27 de março de 2011

Rogério, cem. E São Paulo 2 x 1 Corinthians

Enquanto o torcedor são-paulino como eu, se recupera da emoção desta tarde de quarta-feira, visito os blogs que escreveram sobre o feito e repasso para vocês.

Mauro Betting no Lancenet, traduz em palavras o que não tem palavras

Rogério, cem. E São Paulo 2 x 1 Corinthians

17h18, em Barueri

8min34s do segundo tempo, na Arena.

Um minuto e 14 segundos depois de Fernandinho ter cavado a falta num lance com Ralf.

Segundos depois de Rogério Ceni ter deixado a meta olhando para o chão o caminho todo. Para bater sua primeira falta no Majestoso então equilibradíssimo.

O craque-bandeira tricolor bateu a bola por sobre Chicão e Castán e outros três corintianos na barreira. Superando os milhões de alvinegros que subiram e tentaram evitar o que tem sido quase inevitável nos últimos 14 anos: um dos 56 gols de falta de Rogério Ceni.

O centésimo.

Desde 2007 o São Paulo não vencia o Corinthians.

Desde 1863 o futebol não tinha um artilheiro centenário de luvas.

O gol que definiu o clássico que acabou com o tabu de 11 clássicos e o mito olhando para cima depois da blitz final corintiana. Agradecendo aos céus o lugar que é dele no panteão tricolor.

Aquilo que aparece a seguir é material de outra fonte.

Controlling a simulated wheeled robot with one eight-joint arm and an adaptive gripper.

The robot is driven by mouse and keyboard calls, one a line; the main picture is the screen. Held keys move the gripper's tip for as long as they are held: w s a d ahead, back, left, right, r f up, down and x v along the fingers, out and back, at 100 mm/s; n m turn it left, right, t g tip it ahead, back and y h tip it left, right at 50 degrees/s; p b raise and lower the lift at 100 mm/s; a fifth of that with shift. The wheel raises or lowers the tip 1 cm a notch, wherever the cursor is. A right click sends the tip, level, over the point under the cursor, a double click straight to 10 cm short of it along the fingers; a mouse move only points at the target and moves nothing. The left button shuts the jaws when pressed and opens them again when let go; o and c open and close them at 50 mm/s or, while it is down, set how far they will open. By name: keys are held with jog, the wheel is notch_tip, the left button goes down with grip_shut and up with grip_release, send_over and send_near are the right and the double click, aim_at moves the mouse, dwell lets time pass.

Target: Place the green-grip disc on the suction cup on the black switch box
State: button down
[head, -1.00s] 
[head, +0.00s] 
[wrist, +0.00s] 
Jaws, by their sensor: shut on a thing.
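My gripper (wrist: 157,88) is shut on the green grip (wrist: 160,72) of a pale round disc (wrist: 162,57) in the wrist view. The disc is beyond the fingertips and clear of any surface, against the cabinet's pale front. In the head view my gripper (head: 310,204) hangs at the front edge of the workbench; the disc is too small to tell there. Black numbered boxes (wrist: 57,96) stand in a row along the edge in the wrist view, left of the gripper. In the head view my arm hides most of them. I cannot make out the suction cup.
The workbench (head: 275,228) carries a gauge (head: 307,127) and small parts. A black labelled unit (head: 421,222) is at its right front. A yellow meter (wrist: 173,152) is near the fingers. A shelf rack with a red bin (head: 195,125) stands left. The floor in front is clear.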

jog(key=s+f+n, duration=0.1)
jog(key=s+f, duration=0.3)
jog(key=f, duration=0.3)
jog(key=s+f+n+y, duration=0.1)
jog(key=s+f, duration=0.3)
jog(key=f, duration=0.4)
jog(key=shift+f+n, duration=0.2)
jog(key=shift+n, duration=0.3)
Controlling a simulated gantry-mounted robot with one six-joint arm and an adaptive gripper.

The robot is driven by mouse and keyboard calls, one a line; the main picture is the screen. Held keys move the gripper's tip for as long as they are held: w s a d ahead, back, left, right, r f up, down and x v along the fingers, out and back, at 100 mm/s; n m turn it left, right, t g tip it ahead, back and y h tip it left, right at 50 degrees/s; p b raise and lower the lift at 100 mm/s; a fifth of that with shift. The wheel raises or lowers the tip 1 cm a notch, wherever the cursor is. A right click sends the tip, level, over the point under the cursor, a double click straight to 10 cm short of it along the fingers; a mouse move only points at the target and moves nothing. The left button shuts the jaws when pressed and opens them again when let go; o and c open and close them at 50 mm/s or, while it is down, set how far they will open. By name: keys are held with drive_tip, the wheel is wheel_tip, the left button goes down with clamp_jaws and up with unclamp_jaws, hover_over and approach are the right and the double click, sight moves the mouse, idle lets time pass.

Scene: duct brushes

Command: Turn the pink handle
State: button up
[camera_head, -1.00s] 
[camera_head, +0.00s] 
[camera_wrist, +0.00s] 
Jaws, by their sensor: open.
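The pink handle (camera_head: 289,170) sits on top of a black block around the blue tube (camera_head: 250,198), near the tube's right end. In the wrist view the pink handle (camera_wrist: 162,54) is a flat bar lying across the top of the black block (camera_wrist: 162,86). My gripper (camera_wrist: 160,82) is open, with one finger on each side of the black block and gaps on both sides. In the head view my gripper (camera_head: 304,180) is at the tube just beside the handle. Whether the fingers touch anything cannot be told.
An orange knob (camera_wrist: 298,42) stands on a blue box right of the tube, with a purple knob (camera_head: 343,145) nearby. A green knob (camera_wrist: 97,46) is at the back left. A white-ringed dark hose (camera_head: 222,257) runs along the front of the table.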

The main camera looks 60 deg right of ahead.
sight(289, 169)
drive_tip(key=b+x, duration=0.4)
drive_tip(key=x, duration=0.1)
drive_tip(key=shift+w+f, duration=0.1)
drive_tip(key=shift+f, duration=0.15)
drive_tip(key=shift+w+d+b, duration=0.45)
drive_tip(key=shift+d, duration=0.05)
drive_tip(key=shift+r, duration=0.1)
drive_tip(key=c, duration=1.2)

Júlio César ainda tocou na bola que o goleiro de Pato Branco guardou no ângulo esquerdo e no mesmo lado do peito são-paulino. Rogério arrancou a camisa dourada na celebração em que foi sufocado pelos companheiros. Embaixo dela, uma toda negra. Como a de King, Poy, Picasso, Valdir Peres, Zetti e outros goleiros históricos do São Paulo.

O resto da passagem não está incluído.